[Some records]
####

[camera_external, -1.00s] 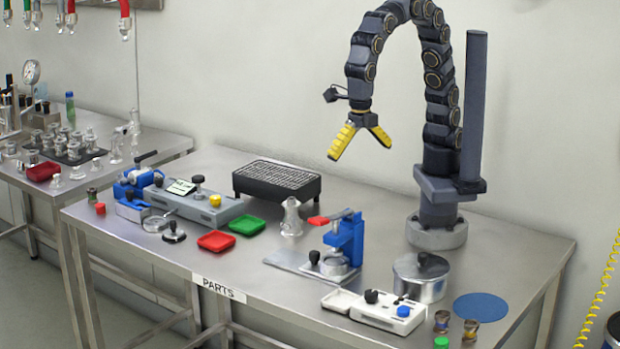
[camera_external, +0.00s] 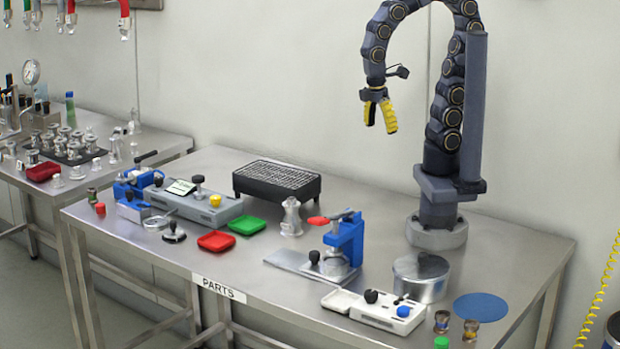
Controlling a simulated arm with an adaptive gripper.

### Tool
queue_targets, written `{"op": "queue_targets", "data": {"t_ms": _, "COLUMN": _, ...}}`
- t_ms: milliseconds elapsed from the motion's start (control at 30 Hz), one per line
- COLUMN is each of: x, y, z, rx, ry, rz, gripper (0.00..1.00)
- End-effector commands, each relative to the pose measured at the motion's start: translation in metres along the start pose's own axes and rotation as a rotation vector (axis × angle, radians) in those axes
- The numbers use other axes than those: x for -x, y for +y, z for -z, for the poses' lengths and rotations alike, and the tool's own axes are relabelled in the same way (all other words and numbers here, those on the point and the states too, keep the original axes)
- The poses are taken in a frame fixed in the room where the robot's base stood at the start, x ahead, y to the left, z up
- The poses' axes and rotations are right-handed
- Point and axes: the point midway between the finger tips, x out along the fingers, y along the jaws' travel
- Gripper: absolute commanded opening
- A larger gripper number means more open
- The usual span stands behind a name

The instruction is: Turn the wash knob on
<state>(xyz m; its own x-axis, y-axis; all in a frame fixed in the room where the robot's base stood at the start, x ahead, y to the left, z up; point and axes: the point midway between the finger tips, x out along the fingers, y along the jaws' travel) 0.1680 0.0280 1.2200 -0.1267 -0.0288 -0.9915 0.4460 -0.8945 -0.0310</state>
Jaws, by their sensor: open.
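My gripper (camera_external: 380,127) is open and empty, with yellow fingers pointing down. It hangs high above the back of the bench, well clear of everything on it. No knob has a readable "wash" label. A grey unit (camera_external: 190,205) at the left of the bench carries a dark knob (camera_external: 198,182), a yellow knob (camera_external: 215,200) and a small pale green card too small to read. A white box (camera_external: 375,313) at the front right carries a black knob (camera_external: 371,296) and a blue knob (camera_external: 403,311). I cannot tell which is the wash knob or how any knob is set.
A blue press (camera_external: 345,243) with a red handle stands mid-bench, and a metal pot (camera_external: 421,284) behind the white box. A black grill (camera_external: 277,184), a red tray (camera_external: 216,241) and a green tray (camera_external: 247,225) lie further left.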

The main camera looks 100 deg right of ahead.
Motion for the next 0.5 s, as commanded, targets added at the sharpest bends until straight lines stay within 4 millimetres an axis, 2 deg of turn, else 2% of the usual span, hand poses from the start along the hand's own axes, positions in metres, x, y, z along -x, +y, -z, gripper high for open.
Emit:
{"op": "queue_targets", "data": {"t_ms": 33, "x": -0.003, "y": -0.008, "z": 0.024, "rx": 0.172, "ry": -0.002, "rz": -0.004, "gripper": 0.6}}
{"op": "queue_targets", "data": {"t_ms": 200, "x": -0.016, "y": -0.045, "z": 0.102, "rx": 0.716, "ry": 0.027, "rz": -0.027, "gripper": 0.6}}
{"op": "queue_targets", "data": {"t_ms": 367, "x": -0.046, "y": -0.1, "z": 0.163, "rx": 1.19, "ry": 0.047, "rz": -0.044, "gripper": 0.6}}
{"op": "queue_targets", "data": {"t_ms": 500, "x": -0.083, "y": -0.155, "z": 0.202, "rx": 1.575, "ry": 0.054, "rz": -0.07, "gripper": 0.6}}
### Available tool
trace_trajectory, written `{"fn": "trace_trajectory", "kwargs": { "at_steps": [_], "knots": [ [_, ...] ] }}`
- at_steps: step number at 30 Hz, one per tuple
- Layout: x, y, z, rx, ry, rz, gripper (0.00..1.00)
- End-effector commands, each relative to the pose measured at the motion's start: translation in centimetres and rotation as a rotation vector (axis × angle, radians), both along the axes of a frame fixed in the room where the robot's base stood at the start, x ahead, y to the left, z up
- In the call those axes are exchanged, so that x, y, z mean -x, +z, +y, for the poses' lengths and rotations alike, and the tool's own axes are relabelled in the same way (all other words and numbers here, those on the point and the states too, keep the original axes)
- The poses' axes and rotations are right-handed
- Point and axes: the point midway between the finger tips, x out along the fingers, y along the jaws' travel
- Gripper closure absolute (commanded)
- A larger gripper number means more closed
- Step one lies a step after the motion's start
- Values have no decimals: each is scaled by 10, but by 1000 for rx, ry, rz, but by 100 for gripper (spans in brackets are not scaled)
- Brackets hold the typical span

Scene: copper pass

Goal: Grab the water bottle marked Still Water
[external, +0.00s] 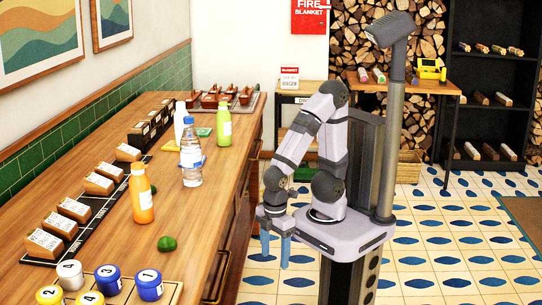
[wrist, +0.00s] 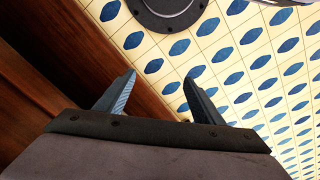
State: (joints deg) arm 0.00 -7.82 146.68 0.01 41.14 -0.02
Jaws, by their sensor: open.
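A clear water bottle (external: 191,155) with a blue band stands upright on the wooden counter (external: 190,225); its label is too small to read. An orange bottle (external: 141,195) stands to its left and nearer, a green bottle (external: 224,125) to its right and farther back. A white bottle (external: 180,122) stands behind the clear one. My gripper (external: 275,245) hangs beside the counter's right edge, fingers down, apart from every bottle. In the wrist view my gripper (wrist: 160,90) is open and empty, above the patterned floor and the counter's side.
A green lime-like item (external: 167,244) lies on the counter's front part. Numbered cans (external: 108,280) stand at the near left. Labelled wooden blocks (external: 75,210) line the left side, and a tray of brown items (external: 225,100) sits at the far end.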

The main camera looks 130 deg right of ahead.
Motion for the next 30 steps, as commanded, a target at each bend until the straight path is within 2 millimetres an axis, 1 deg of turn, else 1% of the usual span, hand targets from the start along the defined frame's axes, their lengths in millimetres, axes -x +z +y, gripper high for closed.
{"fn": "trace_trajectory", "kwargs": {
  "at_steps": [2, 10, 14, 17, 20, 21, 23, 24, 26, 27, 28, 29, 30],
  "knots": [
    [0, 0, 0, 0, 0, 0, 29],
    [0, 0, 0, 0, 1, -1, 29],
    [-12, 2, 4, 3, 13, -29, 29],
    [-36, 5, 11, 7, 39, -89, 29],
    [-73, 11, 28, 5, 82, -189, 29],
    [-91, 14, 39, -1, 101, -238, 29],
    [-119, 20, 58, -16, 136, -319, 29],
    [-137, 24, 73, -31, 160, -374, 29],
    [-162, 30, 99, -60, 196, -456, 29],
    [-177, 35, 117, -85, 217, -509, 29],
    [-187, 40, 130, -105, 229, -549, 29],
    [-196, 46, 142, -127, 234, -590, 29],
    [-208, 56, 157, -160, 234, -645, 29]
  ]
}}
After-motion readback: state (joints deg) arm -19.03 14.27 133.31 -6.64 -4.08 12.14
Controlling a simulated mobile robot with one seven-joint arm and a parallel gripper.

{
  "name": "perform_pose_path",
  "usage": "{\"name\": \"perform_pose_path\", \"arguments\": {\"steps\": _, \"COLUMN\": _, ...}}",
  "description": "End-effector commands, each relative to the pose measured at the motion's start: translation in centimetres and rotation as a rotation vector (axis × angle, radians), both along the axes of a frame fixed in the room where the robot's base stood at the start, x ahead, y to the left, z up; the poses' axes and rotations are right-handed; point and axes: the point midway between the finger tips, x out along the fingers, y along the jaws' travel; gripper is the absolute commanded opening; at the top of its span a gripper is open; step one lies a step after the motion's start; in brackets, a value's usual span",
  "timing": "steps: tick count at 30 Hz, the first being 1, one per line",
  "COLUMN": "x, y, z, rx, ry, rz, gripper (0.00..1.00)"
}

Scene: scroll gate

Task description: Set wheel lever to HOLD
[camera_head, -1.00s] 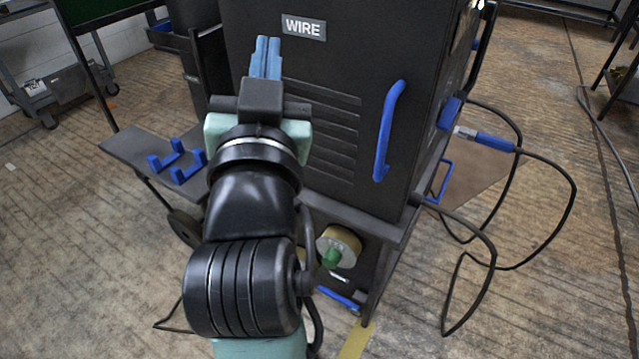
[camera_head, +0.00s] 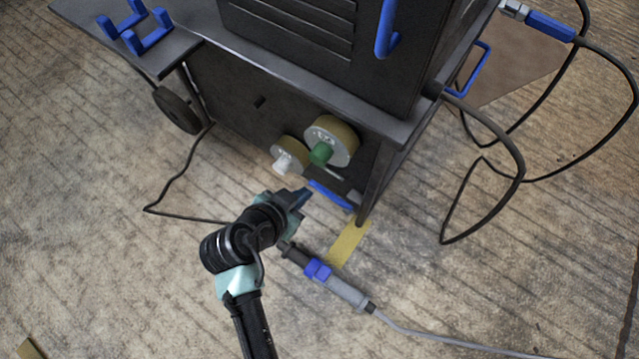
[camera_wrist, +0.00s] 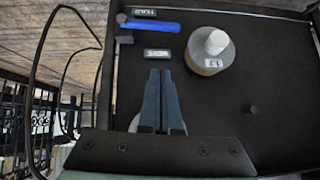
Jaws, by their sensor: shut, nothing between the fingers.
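A blue lever (camera_head: 330,196) sits low on the front of the black cart, below two spools. In the wrist view the lever (camera_wrist: 152,26) lies roughly level, with a small label (camera_wrist: 145,12) on its far side and another label (camera_wrist: 157,54) on its near side. The label text is too small to read surely. My gripper (camera_head: 304,196) is shut and empty, just left of the lever in the head view. In the wrist view the blue fingertips (camera_wrist: 159,72) point toward the near label, apart from the lever in the picture. Whether anything touches cannot be told.
A green-knobbed spool (camera_head: 340,137) and a white-knobbed spool (camera_head: 291,153) stick out above the lever. A cart leg (camera_head: 374,185) stands to its right. A grey torch-like tool (camera_head: 335,284) with a cable lies on the floor. Floor to the left is mostly clear.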

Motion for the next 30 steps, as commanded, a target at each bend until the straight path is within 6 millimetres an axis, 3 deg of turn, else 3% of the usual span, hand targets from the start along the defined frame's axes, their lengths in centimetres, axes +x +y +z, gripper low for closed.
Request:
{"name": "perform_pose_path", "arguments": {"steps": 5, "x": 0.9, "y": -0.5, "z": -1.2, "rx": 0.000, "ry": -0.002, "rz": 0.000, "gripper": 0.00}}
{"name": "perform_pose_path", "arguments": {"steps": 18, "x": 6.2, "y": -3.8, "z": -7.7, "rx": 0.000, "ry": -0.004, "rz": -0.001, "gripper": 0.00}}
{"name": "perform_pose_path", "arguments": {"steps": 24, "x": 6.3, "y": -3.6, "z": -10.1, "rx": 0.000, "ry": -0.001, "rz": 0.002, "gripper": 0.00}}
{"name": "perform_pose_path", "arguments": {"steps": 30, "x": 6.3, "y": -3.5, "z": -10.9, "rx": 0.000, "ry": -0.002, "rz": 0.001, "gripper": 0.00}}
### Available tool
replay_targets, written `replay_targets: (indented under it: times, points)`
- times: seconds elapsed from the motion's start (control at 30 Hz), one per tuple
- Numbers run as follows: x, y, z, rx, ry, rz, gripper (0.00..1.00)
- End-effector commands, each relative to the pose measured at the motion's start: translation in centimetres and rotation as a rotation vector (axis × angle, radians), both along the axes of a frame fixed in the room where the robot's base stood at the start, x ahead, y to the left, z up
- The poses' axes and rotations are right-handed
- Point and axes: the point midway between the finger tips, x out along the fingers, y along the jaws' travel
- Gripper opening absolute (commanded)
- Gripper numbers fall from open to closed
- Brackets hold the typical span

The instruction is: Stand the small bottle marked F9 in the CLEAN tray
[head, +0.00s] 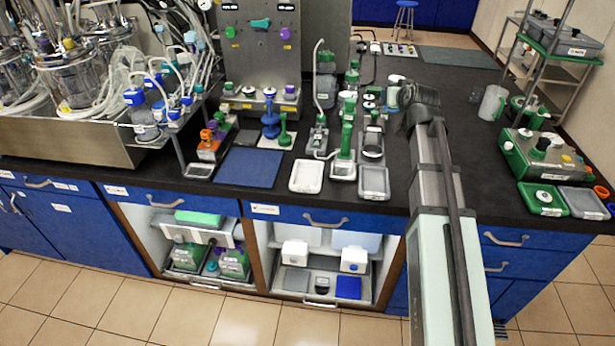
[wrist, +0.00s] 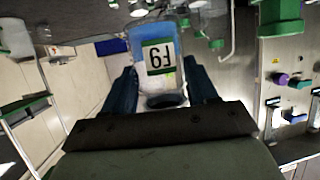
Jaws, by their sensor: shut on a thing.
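The small bottle (wrist: 139,42) is clear with a bluish upper part. Its green-edged white label reads F9 and shows upside down in the wrist view. My gripper (wrist: 158,76) is shut on this bottle, with one dark finger on each side. In the head view, my arm reaches over the right part of the black bench, and its wrist largely hides the fingers. Shallow trays stand at the bench front: a white one (head: 306,177) and a grey one (head: 373,183). I cannot read which tray is marked CLEAN.
A blue mat (head: 249,167) lies left of the white tray. Green-capped bottles and small stands crowd the bench behind the trays. At right are a green-and-white device (head: 543,153), a green tray (head: 520,197) and another grey tray (head: 583,203). A clear jug (head: 492,103) stands behind them.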

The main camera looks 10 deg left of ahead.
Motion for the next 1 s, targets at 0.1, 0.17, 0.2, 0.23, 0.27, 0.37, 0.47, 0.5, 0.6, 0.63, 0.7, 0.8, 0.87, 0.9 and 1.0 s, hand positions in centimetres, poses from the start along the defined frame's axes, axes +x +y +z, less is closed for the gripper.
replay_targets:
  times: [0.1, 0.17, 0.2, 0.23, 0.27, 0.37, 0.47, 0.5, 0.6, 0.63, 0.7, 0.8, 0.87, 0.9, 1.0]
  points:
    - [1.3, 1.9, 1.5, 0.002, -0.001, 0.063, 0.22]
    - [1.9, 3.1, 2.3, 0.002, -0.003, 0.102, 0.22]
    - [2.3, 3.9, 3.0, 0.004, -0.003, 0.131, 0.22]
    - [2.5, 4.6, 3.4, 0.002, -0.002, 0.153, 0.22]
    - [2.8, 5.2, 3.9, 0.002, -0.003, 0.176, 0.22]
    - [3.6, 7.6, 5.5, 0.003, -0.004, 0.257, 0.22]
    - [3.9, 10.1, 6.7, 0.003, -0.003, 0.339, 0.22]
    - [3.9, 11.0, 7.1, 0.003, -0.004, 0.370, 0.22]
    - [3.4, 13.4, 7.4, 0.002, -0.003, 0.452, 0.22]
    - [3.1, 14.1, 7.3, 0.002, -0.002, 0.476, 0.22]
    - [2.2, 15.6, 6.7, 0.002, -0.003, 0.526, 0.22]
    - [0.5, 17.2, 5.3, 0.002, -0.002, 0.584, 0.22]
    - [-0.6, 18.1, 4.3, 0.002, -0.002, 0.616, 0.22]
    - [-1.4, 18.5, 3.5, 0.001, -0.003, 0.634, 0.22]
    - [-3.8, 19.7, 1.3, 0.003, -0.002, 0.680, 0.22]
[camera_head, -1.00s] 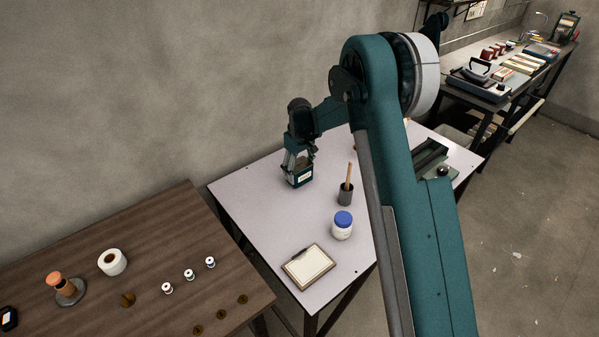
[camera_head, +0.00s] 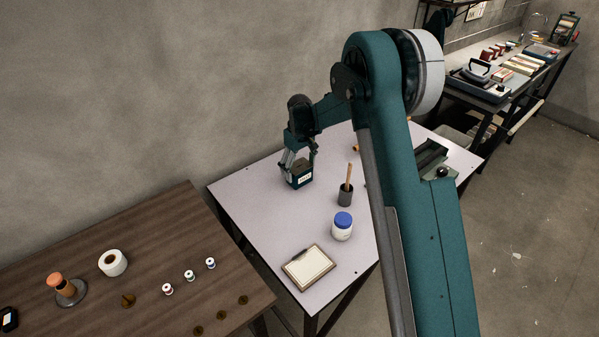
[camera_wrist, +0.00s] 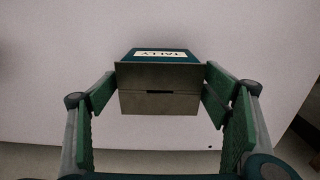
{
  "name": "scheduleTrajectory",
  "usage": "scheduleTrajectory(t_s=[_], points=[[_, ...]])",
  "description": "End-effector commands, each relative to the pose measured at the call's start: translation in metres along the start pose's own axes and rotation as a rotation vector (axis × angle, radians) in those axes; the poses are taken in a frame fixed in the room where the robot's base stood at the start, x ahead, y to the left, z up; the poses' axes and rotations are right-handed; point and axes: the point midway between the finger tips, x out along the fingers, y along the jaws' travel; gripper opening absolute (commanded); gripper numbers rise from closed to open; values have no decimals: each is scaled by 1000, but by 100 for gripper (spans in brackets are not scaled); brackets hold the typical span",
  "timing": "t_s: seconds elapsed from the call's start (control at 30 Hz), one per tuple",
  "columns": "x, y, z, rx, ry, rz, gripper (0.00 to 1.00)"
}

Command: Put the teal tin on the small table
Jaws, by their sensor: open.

####

Read through the lines above and collect those that contain the string "alike".

RESULT FOR THIS TASK:
- The numbers use other axes than those: x for -x, y for +y, z for -z, for the poses' lengths and rotations alike, and the tool's own axes are relabelled in the same way (all other words and numbers here, those on the point and the states too, keep the original axes)
- In the call those axes are exchanged, so that x, y, z mean -x, +z, +y, for the poses' lengths and rotations alike, and the tool's own axes are relabelled in the same way (all other words and numbers here, those on the point and the states too, keep the original axes)

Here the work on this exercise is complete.